In May 1960, President Dwight D. Eisenhower was retreating at Camp David when the news arrived that a U-2 spy plane had gone missing. Soon it would be made clear – the Dragon Lady, as the aircraft was known, had been shot down over Russia.
This would not help matters, as President Eisenhower was scheduled to meet with Soviet Union Premier Nikita Khruschev in Paris in a few weeks. Eisenhower and his team devised a public relations campaign, telling everyone the plane was just a “weather plane” that had gone missing over Turkey. However, one week later, Khrushchev announced he had the U-2 plane and its pilot, 31-year-old Francis Gary Powers.
Beginning in 1956, the United States flew planes over the Soviet Union.

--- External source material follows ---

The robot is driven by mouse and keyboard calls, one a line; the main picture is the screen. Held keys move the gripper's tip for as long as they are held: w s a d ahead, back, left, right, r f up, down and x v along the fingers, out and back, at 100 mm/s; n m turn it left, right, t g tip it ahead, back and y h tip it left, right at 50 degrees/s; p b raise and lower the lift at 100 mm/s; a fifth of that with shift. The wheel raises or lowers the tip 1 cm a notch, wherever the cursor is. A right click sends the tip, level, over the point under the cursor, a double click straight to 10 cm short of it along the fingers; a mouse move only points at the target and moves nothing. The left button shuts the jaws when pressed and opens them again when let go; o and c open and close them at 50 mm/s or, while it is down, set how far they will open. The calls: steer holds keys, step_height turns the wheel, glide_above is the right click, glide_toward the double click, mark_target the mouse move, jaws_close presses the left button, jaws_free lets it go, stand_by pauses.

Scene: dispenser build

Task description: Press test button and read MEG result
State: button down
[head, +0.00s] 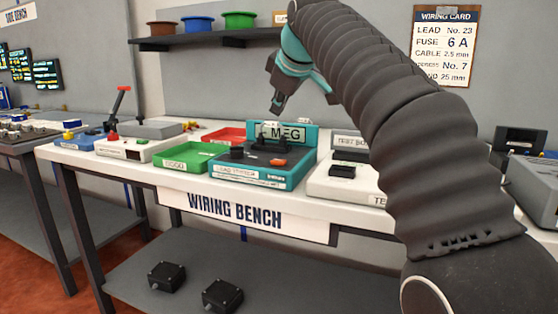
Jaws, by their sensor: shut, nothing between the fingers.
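A teal tester box (290,178) stands on the wiring bench with an upright back panel (307,134) marked MEG. An orange-red button (278,162) and a black knob (237,153) are on its top. A dark part lies in front of the panel, and a small pale piece covers some of the label. No reading is legible at this size. My gripper (277,104) points down, shut and empty, above the MEG panel and apart from it. My arm comes in from the right and hides part of the bench.
A white test box (348,188) with a black part on top stands to the right. A green tray (190,158) and a red tray (224,136) are to the left. A shelf (210,38) with coloured bowls and a wiring card (445,45) are on the wall behind.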

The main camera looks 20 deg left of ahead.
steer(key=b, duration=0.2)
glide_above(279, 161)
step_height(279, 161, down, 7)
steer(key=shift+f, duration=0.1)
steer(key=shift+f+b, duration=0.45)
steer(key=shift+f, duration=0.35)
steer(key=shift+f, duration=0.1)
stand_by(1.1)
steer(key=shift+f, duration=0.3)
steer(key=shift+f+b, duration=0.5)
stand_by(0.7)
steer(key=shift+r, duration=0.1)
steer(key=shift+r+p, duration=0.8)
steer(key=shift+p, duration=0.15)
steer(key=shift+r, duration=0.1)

The aircraft were at an altitude that made them impenetrable to Soviet anti-aircraft weapons, which, unfortunately for Powers, they eventually developed in 1960.
The U-2 planes were equipped with state-of-the-art cameras that could snap high-resolution photos of the Soviet missile programs and send them back to Washington.

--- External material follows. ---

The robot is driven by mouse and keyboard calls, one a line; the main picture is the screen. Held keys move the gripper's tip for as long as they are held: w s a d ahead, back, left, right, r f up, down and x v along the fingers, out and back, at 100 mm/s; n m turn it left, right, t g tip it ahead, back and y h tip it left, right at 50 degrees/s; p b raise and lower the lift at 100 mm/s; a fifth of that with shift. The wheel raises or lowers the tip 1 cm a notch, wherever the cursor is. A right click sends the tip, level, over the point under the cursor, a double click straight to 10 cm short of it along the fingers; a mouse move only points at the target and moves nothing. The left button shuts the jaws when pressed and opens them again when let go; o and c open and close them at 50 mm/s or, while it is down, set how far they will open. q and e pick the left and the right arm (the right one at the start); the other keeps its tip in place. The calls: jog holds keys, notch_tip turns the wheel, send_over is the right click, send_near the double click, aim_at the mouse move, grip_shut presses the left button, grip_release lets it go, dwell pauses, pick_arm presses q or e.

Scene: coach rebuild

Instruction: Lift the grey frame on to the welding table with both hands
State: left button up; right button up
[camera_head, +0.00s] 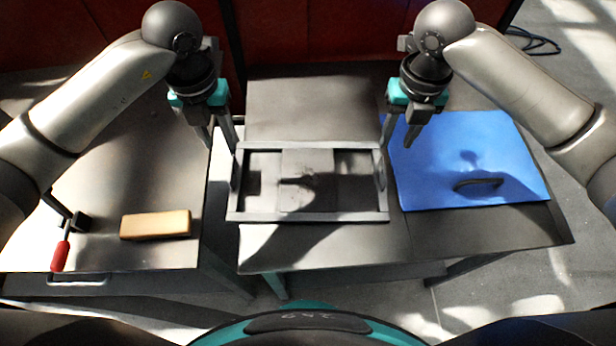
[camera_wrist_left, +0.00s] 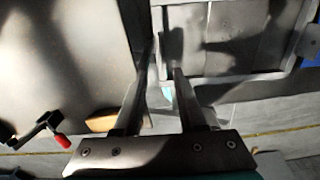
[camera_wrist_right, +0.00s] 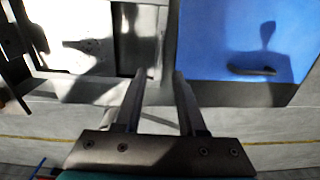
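The grey frame (camera_head: 308,217) is an open rectangle with raised plates at its left and right ends. It lies on the right-hand table (camera_head: 480,235). My left gripper (camera_head: 221,145) is open at the frame's left end, fingers pointing down. In the left wrist view its fingers (camera_wrist_left: 164,60) are apart near the frame's left bar (camera_wrist_left: 157,18). My right gripper (camera_head: 398,143) is open at the frame's right end. In the right wrist view its fingers (camera_wrist_right: 160,75) are apart, with the frame's right end and the blue sheet near them. Contact with the frame cannot be told.
A left-hand table (camera_head: 130,180) carries a tan block (camera_head: 155,224) and a red-handled clamp (camera_head: 61,255). A narrow gap separates the tables. A blue sheet (camera_head: 480,135) with a dark handle-like piece (camera_head: 478,184) lies right of the frame. A dark plate (camera_head: 310,110) is behind it.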

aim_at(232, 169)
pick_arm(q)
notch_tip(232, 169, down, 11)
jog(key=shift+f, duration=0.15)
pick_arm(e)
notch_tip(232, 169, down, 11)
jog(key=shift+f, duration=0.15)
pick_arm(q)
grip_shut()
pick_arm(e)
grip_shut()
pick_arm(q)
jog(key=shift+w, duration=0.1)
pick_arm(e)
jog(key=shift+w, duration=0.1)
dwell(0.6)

Now that Powers and his plane have been shot down, the entire undercover operation was exposed, and peace was in serious trouble of being thrown out. Powers was immediately charged with espionage, and on August 19, 1960, Powers was convicted of spying for the United States in the Soviet Union.
Powers was sentenced to ten years in prison but released after two during a prisoner exchange for Russian spy Rudolf Abel. The federal government did not give him a hero’s welcome and instead gave him the cold shoulder. In 1977, he was a helicopter pilot for a Los Angeles TV station when, on August 1, the helicopter ran out of fuel and crashed, killing him and his cameraman. He was 47.
It wasn’t until 2000 that the United States awarded him medals of distinction, including the CIA Director’s Medal for extraordinary courage in the line of duty.
Okay, let's highlight what else happened this week. As a reminder, these events celebrate their anniversary, ending in 5 or 0. Here's what I got:
1. Tennessee ratified the 19th Amendment on August 18, 1920. Congress proposed the 5th-best amendment in the OKH Amendment rankings on June 4, 1919. It needed 36 states to be ratified, and within the first month, it secured nine votes. By the end of 1919, 22 states had ratified. Washington state ratified on March 22, 1920, making it the 35th state, meaning it took another five months to cross the finish line. Mississippi would ratify in 1984, making all the states in the union at the time adopt it.
2. NASA launched Viking 1 on August 20, 1975. NASA’s Viking program consisted of two spacecraft that would attempt to land on Mars. Viking I would take 11 months to reach the Red Planet, land on its surface, and send back images of Earth, rocks, and dust. This is the perfect place for humans to live once we are finished destroying Earth.
3. Tiger Woods won the PGA Championship on August 20, 2000. Woods would win his second straight PGA championship at the Valhalla Golf Club in Louisville, Kentucky, by defeating Bob May in a playoff. Woods’ victory would be the first time since Ben Hogan in 1953 that a golfer won three majors in one year. Woods, who is seven days older than I am, would win two more PGA championships. Woods now dates Vanessa Trump, the ex-wife of Donald Trump Jr. Vanessa still uses the Trump name, showing she is loyal to the brand no matter what. Weirdos.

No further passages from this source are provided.